The new Prime Minister’s first words outside Downing Street made clear her immediate priorities. Liz Truss promised to “deliver, deliver, deliver” to boost economic growth, address the energy crisis and tackle the struggling NHS. Despite its reputation being much criticised by the new Prime Minister during the leadership campaign, much of the responsibility to deliver a higher rate of growth – and avoid the threat of recession – will fall on HM Treasury.
The very first day of the new Chancellor showed how he intends to put those intentions into action. He met the Governor of the Bank of England – no doubt to remind him the recent record on inflation has been less than impressive; he dismissed the Permanent Secretary of the Treasury, Tom Scholar; and he gathered together a group of City grandees to tell them he intended to shake up financial regulation. The following day, a Treasury minister announced the intention to amend the Financial Service and Markets Bill to empower the Government to have greater powers to direct City regulators. The Chancellor has followed this up by telling all Treasury civil servants that they need to focus entirely on growth.
What does this tell us?
First, that so many of the most the City’s important financial institutions – from Goldman Sachs to Barclays, Fidelity to Aviva – were called in at a few hours’ notice was a clear sign that the Government sees regulatory reform as a vital element in its plans to drive growth. It also reveals an unhappiness about the performance of existing regulations – and, importantly, regulators. During her leadership campaign, Truss signalled that regulations such as MIFID II and Solvency II were two key areas she feels are ripe for reform. More are likely now to be on the agenda.

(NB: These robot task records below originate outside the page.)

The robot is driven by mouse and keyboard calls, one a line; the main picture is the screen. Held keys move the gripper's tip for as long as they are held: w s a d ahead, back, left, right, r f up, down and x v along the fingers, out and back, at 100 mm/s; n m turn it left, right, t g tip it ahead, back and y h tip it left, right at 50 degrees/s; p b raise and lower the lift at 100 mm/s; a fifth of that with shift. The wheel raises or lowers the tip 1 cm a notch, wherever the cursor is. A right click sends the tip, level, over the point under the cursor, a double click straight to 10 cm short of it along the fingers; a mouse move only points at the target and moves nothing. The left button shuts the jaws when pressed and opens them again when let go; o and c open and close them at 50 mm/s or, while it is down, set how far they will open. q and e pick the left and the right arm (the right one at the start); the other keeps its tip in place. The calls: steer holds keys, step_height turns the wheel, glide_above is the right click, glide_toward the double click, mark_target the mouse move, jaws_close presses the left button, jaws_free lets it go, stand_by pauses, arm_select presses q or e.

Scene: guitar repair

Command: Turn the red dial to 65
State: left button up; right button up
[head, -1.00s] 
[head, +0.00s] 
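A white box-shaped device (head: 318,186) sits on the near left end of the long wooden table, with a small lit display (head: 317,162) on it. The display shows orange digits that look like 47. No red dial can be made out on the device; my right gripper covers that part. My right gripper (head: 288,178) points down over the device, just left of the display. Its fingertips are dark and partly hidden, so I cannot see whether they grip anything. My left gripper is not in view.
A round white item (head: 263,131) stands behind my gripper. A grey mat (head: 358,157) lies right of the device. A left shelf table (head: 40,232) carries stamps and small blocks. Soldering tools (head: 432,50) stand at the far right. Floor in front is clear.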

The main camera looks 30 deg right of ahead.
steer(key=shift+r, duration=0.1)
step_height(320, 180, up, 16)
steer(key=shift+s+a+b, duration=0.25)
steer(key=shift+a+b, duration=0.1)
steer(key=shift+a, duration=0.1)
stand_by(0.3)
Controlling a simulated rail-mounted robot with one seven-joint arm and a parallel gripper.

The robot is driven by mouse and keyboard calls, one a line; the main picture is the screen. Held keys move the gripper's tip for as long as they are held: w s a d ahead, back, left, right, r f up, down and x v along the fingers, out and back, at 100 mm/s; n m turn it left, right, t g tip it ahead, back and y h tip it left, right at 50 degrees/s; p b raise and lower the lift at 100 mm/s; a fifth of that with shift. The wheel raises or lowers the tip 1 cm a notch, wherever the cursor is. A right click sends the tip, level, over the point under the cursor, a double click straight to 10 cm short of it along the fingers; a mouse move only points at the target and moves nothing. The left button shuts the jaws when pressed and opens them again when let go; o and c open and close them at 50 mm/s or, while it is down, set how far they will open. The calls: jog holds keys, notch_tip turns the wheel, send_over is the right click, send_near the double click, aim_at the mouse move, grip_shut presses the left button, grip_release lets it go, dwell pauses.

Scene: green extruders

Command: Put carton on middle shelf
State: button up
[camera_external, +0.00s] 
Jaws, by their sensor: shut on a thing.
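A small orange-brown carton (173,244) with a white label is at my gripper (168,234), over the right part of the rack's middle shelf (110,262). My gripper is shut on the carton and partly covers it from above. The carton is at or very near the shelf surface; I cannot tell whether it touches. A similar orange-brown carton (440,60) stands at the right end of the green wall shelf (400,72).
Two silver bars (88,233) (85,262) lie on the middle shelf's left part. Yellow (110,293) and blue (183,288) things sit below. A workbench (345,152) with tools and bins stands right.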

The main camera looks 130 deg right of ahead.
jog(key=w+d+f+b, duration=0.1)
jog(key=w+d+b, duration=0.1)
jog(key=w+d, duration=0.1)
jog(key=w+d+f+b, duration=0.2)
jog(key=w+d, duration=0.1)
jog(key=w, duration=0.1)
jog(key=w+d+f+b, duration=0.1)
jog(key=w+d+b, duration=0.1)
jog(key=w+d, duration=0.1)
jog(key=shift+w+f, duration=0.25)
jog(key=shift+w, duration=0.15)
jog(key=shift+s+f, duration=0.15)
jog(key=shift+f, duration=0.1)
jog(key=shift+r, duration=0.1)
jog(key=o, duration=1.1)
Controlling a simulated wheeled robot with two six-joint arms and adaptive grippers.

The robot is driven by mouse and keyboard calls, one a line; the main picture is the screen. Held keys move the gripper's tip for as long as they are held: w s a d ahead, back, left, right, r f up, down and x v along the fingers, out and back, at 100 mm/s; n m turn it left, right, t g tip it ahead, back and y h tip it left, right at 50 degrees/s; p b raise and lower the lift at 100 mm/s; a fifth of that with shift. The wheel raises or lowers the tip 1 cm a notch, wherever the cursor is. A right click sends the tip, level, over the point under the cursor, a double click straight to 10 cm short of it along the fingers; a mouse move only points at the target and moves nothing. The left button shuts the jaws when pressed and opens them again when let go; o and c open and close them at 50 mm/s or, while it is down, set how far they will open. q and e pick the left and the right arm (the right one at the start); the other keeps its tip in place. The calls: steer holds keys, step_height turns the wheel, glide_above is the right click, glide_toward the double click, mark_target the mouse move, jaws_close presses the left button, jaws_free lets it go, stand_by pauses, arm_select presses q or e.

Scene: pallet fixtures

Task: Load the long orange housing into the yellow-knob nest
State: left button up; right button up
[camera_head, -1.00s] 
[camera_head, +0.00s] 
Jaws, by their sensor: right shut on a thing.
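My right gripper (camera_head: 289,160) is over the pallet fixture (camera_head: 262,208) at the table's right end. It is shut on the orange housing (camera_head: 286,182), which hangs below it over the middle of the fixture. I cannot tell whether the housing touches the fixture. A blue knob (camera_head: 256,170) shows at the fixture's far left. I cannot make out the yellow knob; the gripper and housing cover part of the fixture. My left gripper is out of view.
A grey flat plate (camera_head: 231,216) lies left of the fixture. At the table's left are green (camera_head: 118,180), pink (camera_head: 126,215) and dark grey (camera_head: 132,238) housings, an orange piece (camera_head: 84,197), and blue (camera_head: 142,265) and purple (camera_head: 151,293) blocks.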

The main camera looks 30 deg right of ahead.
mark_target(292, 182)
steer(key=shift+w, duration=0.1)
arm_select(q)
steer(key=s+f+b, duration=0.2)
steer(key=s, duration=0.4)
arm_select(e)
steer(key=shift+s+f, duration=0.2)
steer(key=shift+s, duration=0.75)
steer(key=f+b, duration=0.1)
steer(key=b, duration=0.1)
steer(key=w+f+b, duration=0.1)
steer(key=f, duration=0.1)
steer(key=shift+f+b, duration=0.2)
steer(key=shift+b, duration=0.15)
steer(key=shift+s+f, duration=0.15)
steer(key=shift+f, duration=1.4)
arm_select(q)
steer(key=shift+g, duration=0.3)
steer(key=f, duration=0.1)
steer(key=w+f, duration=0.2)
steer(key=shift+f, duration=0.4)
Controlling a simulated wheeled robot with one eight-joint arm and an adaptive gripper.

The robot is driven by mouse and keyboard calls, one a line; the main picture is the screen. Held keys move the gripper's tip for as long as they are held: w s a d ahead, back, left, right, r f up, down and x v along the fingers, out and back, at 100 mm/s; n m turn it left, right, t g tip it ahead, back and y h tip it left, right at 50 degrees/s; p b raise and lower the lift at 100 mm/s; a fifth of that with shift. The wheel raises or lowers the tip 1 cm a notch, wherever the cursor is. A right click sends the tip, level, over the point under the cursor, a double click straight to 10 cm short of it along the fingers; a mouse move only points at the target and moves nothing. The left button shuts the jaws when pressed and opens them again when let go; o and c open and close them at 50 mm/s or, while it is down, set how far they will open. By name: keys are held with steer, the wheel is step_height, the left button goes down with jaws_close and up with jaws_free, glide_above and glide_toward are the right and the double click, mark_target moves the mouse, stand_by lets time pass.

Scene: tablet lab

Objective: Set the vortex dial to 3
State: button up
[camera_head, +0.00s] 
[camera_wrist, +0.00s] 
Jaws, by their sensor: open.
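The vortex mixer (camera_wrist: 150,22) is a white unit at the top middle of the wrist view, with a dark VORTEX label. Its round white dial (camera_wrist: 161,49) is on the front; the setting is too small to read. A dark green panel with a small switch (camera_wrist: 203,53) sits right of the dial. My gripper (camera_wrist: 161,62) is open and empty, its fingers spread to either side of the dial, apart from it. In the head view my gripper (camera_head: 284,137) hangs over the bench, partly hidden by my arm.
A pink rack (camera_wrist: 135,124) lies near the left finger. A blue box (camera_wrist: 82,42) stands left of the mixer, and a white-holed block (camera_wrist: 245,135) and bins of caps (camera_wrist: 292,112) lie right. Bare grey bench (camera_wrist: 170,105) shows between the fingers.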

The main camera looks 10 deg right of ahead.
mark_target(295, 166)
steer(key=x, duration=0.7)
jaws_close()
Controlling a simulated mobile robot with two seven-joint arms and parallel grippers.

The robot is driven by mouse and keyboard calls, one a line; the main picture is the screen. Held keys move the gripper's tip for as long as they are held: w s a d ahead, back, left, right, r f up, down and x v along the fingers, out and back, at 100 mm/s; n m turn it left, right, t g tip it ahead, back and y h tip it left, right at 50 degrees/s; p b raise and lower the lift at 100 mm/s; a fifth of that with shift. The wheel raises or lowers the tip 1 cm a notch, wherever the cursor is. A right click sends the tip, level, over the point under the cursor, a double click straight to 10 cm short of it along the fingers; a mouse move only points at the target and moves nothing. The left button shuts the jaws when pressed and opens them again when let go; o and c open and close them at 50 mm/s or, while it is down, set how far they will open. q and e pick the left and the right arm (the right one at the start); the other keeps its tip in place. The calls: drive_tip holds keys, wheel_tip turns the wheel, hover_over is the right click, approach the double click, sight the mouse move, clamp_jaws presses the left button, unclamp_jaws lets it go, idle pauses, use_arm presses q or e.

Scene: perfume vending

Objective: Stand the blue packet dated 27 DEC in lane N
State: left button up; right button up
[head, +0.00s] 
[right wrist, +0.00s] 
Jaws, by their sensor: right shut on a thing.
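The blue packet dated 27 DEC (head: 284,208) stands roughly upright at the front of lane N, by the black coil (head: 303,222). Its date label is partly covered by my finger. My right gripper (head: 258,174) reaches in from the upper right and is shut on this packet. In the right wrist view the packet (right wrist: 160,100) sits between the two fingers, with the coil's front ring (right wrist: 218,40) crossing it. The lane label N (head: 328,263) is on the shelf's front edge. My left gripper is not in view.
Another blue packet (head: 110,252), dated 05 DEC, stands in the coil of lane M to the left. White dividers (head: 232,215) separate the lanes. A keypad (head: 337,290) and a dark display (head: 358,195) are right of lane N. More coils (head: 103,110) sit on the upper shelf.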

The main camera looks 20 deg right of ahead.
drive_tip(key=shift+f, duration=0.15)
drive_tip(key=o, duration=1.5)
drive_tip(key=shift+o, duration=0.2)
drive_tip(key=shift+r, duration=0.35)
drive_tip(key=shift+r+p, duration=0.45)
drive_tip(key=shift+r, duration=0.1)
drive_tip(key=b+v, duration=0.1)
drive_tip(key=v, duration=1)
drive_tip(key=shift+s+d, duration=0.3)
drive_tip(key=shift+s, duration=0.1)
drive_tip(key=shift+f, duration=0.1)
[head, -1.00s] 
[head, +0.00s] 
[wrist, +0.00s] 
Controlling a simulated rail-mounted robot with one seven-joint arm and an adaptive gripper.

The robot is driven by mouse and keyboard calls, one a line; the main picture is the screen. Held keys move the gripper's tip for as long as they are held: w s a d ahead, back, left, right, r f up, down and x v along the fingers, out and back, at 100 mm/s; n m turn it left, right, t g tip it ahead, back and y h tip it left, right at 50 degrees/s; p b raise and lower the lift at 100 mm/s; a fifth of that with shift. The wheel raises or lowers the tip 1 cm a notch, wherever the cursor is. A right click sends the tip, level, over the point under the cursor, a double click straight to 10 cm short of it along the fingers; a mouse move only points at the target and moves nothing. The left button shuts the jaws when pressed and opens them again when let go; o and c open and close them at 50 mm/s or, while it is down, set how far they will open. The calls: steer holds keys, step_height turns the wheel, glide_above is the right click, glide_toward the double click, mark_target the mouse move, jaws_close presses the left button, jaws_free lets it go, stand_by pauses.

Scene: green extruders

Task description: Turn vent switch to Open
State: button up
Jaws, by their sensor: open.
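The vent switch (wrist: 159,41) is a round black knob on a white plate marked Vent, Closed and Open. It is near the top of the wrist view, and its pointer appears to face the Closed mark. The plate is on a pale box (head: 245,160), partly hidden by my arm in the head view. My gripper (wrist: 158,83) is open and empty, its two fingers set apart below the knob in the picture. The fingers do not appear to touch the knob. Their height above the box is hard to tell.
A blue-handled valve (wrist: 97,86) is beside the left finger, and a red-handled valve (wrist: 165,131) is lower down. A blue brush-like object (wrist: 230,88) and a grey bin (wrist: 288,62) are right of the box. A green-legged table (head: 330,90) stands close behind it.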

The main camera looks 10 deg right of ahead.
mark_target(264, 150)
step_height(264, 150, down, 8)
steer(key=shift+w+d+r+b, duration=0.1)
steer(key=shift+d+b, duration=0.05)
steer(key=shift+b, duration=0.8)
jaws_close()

Second, the axing of the popular Tom Scholar and the strengthening of, in effect, Ministerial powers over regulators and regulations (even if the meeting with Andrew Bailey was also set to reassure markets about monetary policy) highlights the new Government is serious about its wish to take on what they see as a Treasury orthodox holding back growth (and they may believe there is also a regulatory orthodox that needs tackling).
We are likely to see a significant change in the relationship between Government and the various regulators, especially in trying to use post-Brexit freedoms to ensure the UK is at an advantage over EU competitors. It will be interesting to observe how regulators react to this renewed emphasis on the role of regulators to deliver growth. While it is certainly possible to balance the need for a regulatory system to enable growth and provide stability, regulators will also be conscious that if there are any subsequent failures, they will end up at their door. The legacy of the financial crisis remains strong with many regulators.
Addressing this dichotomy should be part of the new system. The prominent think tank Policy Exchange recently published a research report looking at re-engineering regulation – and regulators – and this seems to show the likely direction for what the Government intends. The report proposes that there should be more accountability to, and direction by, politicians in the regulatory framework. However, it also says that politicians should accept regulatory failures will happen and support regulators in taking risks if a more proportionate and efficient system is to emerge. While the Government seems to have decided that it is regulatory caution that is holding back UK growth and competitiveness, what will be fascinating will be whether politicians will stand behind regulators if things go wrong under a new approach. Without such a change, regulators will continue to tend towards caution and the old orthodox will remain. However, what is clear is that the balance of regulation is shifting.